In the listing that follows, count the lines holding the word "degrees" and report only that number.

Recorded robot episodes
★ ★ ★

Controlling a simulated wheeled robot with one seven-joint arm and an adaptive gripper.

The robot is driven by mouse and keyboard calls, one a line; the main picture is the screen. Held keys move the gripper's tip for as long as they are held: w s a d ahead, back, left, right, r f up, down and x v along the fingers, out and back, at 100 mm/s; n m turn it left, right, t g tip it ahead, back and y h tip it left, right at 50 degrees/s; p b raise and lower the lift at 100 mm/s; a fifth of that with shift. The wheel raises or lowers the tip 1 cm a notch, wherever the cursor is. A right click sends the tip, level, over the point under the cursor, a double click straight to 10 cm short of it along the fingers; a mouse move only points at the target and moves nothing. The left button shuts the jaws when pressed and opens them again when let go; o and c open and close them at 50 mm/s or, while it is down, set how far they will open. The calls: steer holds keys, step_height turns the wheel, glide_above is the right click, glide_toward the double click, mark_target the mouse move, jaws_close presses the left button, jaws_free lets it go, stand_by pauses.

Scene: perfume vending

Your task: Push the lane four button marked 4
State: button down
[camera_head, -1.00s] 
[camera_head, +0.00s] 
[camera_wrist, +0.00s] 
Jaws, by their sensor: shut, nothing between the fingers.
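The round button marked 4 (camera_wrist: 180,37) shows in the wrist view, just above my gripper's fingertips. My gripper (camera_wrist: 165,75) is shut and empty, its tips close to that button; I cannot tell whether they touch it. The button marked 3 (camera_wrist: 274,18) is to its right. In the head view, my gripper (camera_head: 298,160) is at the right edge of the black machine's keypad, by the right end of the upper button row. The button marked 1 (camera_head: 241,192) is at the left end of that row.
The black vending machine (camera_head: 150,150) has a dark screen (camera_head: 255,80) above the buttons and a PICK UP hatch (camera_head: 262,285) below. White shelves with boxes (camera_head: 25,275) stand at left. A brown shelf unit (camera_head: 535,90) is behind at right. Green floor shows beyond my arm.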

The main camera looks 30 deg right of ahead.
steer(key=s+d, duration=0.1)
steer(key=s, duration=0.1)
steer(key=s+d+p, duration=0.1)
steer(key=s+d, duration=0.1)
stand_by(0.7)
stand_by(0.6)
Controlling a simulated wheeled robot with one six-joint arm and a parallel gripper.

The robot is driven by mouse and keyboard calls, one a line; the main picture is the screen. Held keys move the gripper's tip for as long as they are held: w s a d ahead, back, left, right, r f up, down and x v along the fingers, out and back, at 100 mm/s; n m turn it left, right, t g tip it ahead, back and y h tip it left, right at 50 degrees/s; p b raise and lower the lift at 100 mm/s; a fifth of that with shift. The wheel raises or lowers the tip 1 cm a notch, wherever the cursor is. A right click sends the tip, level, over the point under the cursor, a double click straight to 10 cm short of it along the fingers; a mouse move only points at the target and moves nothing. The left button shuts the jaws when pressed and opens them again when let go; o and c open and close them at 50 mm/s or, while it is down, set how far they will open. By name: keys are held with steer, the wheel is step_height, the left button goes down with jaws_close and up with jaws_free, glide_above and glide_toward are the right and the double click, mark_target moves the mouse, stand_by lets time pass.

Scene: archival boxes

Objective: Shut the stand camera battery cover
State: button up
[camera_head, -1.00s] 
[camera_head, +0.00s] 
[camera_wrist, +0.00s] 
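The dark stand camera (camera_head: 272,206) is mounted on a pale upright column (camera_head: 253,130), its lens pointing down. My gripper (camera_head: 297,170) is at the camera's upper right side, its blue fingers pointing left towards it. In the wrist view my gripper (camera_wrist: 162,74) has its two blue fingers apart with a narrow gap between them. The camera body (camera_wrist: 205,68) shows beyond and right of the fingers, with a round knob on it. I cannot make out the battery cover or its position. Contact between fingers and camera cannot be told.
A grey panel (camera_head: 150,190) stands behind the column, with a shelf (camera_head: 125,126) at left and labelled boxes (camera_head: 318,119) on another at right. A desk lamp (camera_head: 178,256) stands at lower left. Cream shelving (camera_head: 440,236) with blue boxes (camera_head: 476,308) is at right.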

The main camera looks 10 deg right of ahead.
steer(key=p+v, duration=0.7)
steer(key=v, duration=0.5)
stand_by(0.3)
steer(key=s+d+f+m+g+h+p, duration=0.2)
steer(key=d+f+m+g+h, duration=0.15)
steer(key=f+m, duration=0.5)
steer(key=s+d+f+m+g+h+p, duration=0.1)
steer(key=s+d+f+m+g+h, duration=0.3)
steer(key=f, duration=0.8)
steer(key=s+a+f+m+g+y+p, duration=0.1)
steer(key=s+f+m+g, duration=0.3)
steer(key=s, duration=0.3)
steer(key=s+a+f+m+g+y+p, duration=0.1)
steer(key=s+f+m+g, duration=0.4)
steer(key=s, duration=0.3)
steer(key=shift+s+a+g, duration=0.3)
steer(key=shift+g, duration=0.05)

★ ★ ★

» WRITTEN RESPONSE: 2